Aldermanic committee passes stadium financing bill
Updated with committee vote - The aldermanic Ways and Means Committee has sent the NFL stadium plan to the full board for consideration. The 7-2 approval means the aldermen could take an initial vote on the measure tomorrow.
The critical committee hearing came a few weeks before NFL owners will decide whether the St. Louis Rams can bolt to the Los Angeles area. While a nailed-down financing plan doesn’t ensure that the stadium gets built (as the NFL’s Eric Grubman hammered home to 101 ESPN’s Bernie Miklasz on Wednesday), it could make it harder for Rams owner Stan Kroenke to persuade 24 owners to approve an LA relocation.

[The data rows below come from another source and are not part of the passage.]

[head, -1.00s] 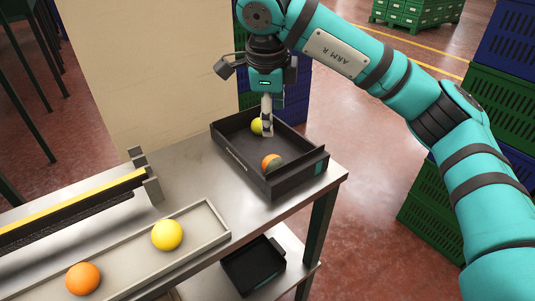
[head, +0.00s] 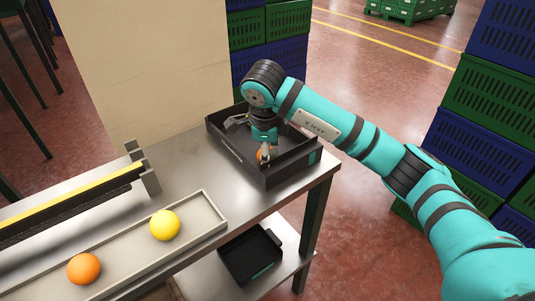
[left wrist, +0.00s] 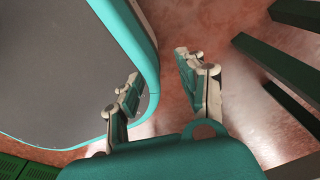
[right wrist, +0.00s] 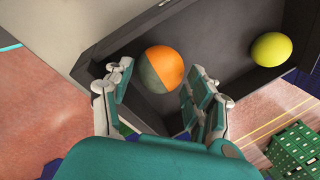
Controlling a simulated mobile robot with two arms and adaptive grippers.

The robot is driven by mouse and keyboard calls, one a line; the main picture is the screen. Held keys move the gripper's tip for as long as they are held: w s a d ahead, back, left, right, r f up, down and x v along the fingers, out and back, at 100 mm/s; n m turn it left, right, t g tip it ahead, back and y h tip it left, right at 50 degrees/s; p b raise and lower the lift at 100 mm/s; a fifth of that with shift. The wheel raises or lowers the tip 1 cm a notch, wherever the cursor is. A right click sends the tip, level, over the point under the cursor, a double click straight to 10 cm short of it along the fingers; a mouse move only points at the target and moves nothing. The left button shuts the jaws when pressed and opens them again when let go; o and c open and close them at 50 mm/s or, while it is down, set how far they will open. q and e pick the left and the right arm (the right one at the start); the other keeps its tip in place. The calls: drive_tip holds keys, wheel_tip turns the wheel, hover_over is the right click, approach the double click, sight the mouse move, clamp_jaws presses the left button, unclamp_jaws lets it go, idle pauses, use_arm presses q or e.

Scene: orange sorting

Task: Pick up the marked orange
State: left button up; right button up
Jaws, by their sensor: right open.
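The marked orange (right wrist: 165,69), half orange and half grey-green, lies in the black tray (right wrist: 95,50) in the right wrist view. My right gripper (right wrist: 158,82) is open, with its fingertips on either side of the fruit's near part; contact cannot be told. In the head view the right gripper (head: 265,156) reaches down into the black tray (head: 281,176) and covers most of the marked orange (head: 260,154). A yellow fruit (right wrist: 271,49) lies apart in the same tray. My left gripper (left wrist: 159,74) is open and empty above the floor in the left wrist view.
A plain orange (head: 83,269) and a yellow fruit (head: 165,225) lie in the long grey trough (head: 214,222) on the metal table. Another black tray (head: 249,256) sits on the lower shelf. Stacked crates (head: 481,110) stand at the right.

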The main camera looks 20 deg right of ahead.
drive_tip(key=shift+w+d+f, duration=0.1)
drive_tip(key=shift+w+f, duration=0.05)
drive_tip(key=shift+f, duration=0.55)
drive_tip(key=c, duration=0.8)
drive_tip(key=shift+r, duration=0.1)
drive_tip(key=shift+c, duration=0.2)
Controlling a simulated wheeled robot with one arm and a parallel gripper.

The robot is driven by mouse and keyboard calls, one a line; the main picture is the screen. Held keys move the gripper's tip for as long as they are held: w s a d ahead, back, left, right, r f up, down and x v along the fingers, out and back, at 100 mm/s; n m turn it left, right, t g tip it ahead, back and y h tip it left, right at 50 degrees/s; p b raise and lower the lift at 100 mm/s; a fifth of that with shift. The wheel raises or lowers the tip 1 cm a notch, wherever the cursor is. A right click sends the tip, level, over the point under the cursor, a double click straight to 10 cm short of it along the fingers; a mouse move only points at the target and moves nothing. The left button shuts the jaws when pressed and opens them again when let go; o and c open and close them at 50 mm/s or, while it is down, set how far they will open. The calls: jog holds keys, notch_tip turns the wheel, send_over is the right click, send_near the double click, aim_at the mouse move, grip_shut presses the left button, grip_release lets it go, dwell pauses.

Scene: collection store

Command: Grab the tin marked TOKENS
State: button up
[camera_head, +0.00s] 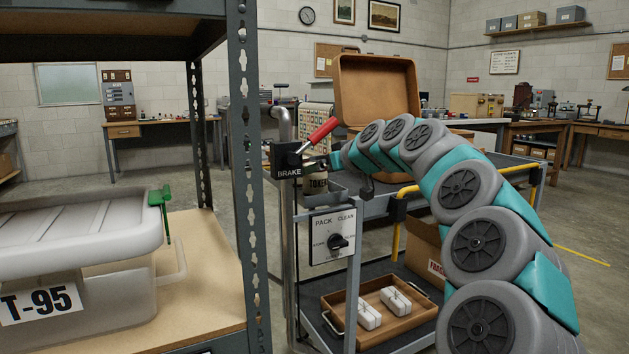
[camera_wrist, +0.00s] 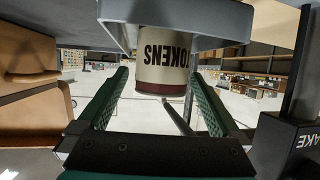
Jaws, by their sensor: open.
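The TOKENS tin (camera_wrist: 163,70) is a cream cylinder with dark lettering and a dark red band. It appears upside down in the wrist view, straight ahead between the two green fingers of my gripper (camera_wrist: 160,74). The fingers are apart, with no clear contact on the tin. A grey tray edge (camera_wrist: 225,22) hides part of the tin. In the head view the tin (camera_head: 316,184) stands in a grey holder on the trolley, partly behind the brake box. My gripper is mostly hidden there, at the end of my arm close to the tin.
A brake box (camera_head: 287,160) with a red lever (camera_head: 322,130) stands right beside the tin. A PACK CLEAN switch panel (camera_head: 333,237) hangs below. An open brown case (camera_head: 377,90) is behind. A shelf upright (camera_head: 247,200) and a T-95 bin (camera_head: 80,270) are left.

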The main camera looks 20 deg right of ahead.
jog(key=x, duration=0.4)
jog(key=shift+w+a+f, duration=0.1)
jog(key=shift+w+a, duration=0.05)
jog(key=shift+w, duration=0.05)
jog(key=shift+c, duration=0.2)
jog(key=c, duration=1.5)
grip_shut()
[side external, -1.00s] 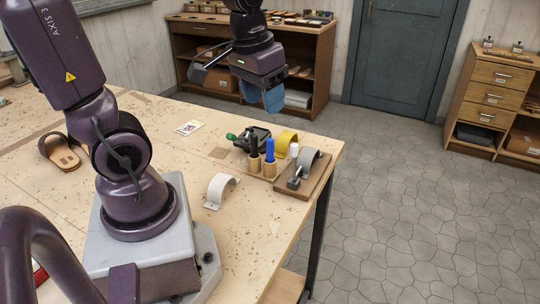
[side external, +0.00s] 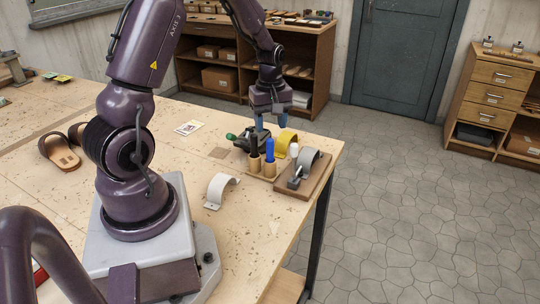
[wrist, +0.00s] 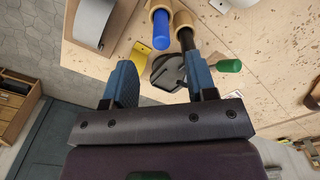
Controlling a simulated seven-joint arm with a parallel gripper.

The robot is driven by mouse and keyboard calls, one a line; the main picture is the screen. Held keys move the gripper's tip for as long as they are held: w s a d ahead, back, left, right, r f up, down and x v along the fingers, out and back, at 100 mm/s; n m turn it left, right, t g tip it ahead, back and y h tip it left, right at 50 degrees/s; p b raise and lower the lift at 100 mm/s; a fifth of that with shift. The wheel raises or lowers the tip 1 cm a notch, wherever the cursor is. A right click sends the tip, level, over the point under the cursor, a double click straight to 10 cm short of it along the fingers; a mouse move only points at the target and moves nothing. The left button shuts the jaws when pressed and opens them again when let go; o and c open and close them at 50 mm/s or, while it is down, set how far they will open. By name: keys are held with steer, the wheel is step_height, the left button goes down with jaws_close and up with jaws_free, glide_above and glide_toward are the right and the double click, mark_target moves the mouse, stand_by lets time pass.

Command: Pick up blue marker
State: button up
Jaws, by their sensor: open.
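The blue marker (side external: 270,150) stands upright in a wooden cup (side external: 270,168) near the table's far right corner. A black marker (side external: 254,147) stands in the cup to its left. The blue marker also shows in the wrist view (wrist: 162,30), beside the black marker (wrist: 186,38). My gripper (side external: 270,122) points down, above and behind the two markers. In the wrist view my gripper (wrist: 160,62) has its blue fingers wide apart with nothing between them. The blue marker lies beyond the fingertips, roughly centred on the gap, and nothing touches it.
A yellow curved piece (side external: 285,140) and a dark tool with a green handle (side external: 232,136) stand close behind. A white curved piece (side external: 220,188) lies in front.

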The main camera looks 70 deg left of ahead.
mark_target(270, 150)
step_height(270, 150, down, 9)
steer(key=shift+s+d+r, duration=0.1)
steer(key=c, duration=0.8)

The NFL gave St. Louis, Oakland and San Diego a Dec. 30 deadline to submit detailed stadium proposals, so getting the bill out of committee tomorrow seems vital to meeting that timetable. Even if the stadium financing package passes out of committee on Thursday and is initially approved by the full Board on Friday, aldermen will have to convene a “resumed session” to provide final passage for the measure.
As first reported by the St. Louis Post-Dispatch, the revised plan no longer uses a recently signed naming rights deal as collateral to issue $75 million worth of bonds for the stadium. Instead, the Regional Convention and Sports Complex Authority would issue $80 million worth of bonds backed by the state’s credit rating. And that debt would be paid back with about two-thirds of the facility’s events-related taxes. In addition to a host of other alterations, the overall cost of the stadium rose by about $10 million to $1.01 billion.
Alderman Jack Coatar said on Wednesday that the revised funding plan might aid the city’s cause, especially since NFL owners weren’t enthusiastic about how the stadium’s naming rights would have been used in the prior plan.
“I think it’s frankly helpful to our case,” Coatar said. “The NFL was always skittish about giving up the naming rights, it’s my understanding. In this new proposal, they’ll keep the naming rights.”
Coatar said the percentage of money going toward stadium construction from projected game-day revenue (about 67 percent) and going to city coffers (roughly 33 percent) is unchanged since the last proposal.
“And frankly, there’s bit of an upside,” Coatar said. “If this project performs and tax revenues exceed the very conservative estimates that we have used to put the numbers together on this project, then actually governmental entities will be able to pay off their debt faster.”
Even with the encroaching deadline, the stadium financing bill faces the steep challenge of getting through a committee where the majority of members are skeptical about stadium funding. It’s entirely possible that Board of Aldermen President Lewis Reed could have to cast a tie-breaking vote to move the bill to the floor.
Coatar and other aldermen expect the committee will amend the bill to bolster participation of minority and female workers on the project. Alderman Chris Carter, D-27th Ward, said last week that’s a critical piece of the puzzle for any funding proposal.
“I can only speak myself. But I definitely want to see as many black people and women get jobs more than anything else on this project – if it’s going to go through,” Carter said.
Hurdles after hurdles?
Another lingering issue is that St. Louis Comptroller Darlene Green has expressed opposition to the stadium financing plan, citing a gap between how much revenue the stadium will bring in and how much the facility will cost the city.
Since part of the financing package requires Green’s signature, stadium backers may ultimately need her support to prevent untimely delays and uncertainty. (The city's three-person Board of Estimate and Apportionment — consisting of Green, Reed and St. Louis Mayor Francis Slay — will have to vote on the stadium proposal.)
“I would have to analyze what is brought before me in terms of any types of signature or anything,” said Green last month, responding to a question about whether she would still sign off a financing plan if she’s outvoted on the three-person panel known as the Board of Estimate and Apportionment. “And if I thought that this would jeopardize credit of the city and if I thought this was not in line with protecting taxpayers’ dollars or protecting the credit, then of course I would have to consider what to do in order to achieve the goal of protecting the city’s credit. That’s first and foremost my responsibility — to be fiscally responsible on behalf of this city.”
Reed, though, said he doubts that Green will be able to put the brakes on the plan if it passes the Board of Aldermen and the Board of Estimate and Apportionment.
“After we go through and pass it, and it’s signed by me and signed by the mayor, the comptroller has an obligation to act on it,” Reed said on Friday. “If you want to take it to extreme measures, she can even be taken to court or whatever … So she will have to perform her job after the law is passed.”
Another longer-term issue? The Missouri General Assembly's opposition to allocating state funding to the project without a legislative or statewide vote. More than 20 senators and 120 state representatives have indicated they wouldn't support Gov. Jay Nixon issuing state bonds for the facility with either of those types of votes, which could severely complicate approval of state appropriations to pay off the debt.